╭─ COLLECTED MATERIAL

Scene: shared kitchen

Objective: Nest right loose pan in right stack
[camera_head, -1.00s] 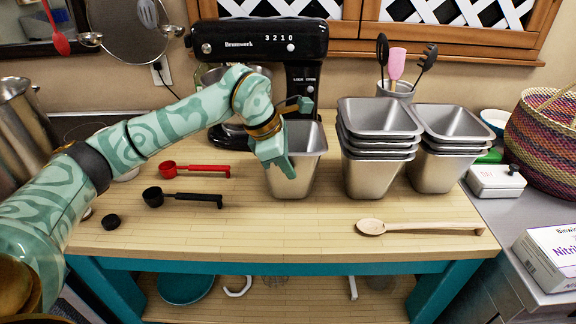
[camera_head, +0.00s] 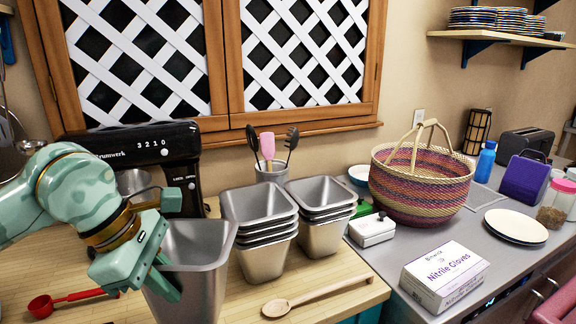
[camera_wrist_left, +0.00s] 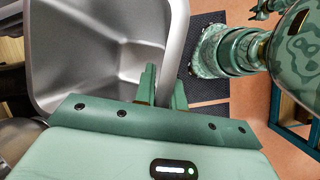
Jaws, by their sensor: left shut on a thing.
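My left gripper (camera_head: 160,276) is shut on the near-left wall of a loose grey metal pan (camera_head: 205,270). The pan hangs upright, and its base is cut off by the lower frame edge. In the left wrist view the pan (camera_wrist_left: 95,60) fills the upper left, with its wall between the fingers. To its right stand two stacks of like pans: the left stack (camera_head: 262,232) and, just behind and to the right, the right stack (camera_head: 322,232). The top pans of both stacks are empty.
A wooden spoon (camera_head: 315,296) lies in front of the stacks. A utensil crock (camera_head: 271,173) stands behind them. The mixer (camera_head: 150,148) stands behind the held pan.

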╰─

**WHAT NEEDS TO BE DONE**
Quote exactly the lines from the one that contains "[camera_wrist_left, +0.00s]" through the end of the listing above, both ends included, leaving out the pictures.

**SOLUTION**
[camera_wrist_left, +0.00s] 
Jaws, by their sensor: left shut on a thing.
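My left gripper (camera_head: 160,276) is shut on the near-left wall of a loose grey metal pan (camera_head: 205,270). The pan hangs upright, and its base is cut off by the lower frame edge. In the left wrist view the pan (camera_wrist_left: 95,60) fills the upper left, with its wall between the fingers. To its right stand two stacks of like pans: the left stack (camera_head: 262,232) and, just behind and to the right, the right stack (camera_head: 322,232). The top pans of both stacks are empty.
A wooden spoon (camera_head: 315,296) lies in front of the stacks. A utensil crock (camera_head: 271,173) stands behind them. The mixer (camera_head: 150,148) stands behind the held pan.

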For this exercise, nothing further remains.